+++ Supplied information +++

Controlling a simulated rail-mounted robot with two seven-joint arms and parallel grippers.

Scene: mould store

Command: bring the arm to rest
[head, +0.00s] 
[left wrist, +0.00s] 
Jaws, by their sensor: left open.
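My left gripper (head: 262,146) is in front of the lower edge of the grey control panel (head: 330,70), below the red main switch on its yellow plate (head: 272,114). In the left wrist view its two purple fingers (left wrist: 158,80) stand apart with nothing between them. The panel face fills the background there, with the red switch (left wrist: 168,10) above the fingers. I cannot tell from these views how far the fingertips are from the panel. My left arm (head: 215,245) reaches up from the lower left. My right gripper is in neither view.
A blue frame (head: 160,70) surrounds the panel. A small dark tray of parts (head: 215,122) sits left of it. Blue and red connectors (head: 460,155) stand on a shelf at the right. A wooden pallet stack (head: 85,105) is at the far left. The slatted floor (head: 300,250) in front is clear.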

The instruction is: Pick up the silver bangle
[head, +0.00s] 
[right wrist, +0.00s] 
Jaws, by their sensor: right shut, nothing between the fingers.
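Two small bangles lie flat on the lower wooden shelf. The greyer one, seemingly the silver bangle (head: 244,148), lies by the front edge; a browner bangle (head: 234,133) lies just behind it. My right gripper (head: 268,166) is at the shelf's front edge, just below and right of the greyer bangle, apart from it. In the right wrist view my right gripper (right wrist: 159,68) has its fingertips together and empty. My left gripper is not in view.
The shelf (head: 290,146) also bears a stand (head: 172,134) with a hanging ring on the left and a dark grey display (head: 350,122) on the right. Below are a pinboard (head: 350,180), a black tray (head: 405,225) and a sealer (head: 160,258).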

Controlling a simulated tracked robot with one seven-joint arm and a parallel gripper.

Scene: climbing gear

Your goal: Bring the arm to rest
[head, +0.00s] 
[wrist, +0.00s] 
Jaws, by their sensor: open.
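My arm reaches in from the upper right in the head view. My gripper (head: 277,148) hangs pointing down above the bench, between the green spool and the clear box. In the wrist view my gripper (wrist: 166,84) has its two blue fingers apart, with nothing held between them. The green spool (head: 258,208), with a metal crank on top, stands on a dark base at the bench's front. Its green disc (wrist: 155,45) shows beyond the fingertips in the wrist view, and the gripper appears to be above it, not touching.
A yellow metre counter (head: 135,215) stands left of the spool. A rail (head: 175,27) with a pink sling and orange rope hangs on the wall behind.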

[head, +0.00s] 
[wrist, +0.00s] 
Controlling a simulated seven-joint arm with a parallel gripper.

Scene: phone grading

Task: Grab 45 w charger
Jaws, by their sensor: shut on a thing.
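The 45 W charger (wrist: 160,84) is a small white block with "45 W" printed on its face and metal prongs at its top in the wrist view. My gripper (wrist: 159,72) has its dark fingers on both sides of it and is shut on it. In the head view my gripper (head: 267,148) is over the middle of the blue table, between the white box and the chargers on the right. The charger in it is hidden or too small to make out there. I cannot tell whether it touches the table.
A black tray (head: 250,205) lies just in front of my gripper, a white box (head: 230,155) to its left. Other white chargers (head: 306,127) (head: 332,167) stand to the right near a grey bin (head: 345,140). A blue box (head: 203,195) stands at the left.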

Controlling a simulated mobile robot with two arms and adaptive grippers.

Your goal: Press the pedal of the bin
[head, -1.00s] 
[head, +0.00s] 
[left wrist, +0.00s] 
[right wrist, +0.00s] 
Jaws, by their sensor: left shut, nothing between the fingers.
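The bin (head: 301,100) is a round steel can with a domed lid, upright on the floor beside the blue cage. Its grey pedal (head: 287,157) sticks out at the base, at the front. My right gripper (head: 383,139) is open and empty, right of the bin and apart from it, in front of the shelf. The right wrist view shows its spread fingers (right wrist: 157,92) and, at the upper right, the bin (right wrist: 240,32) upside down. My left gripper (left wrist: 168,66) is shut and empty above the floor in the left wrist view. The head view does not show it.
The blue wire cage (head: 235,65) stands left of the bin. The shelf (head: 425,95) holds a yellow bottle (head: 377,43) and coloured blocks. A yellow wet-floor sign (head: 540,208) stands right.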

+++

Objective: Tally the lines in the listing that hold "Controlling" and report the number alone.

Answer for this exercise: 4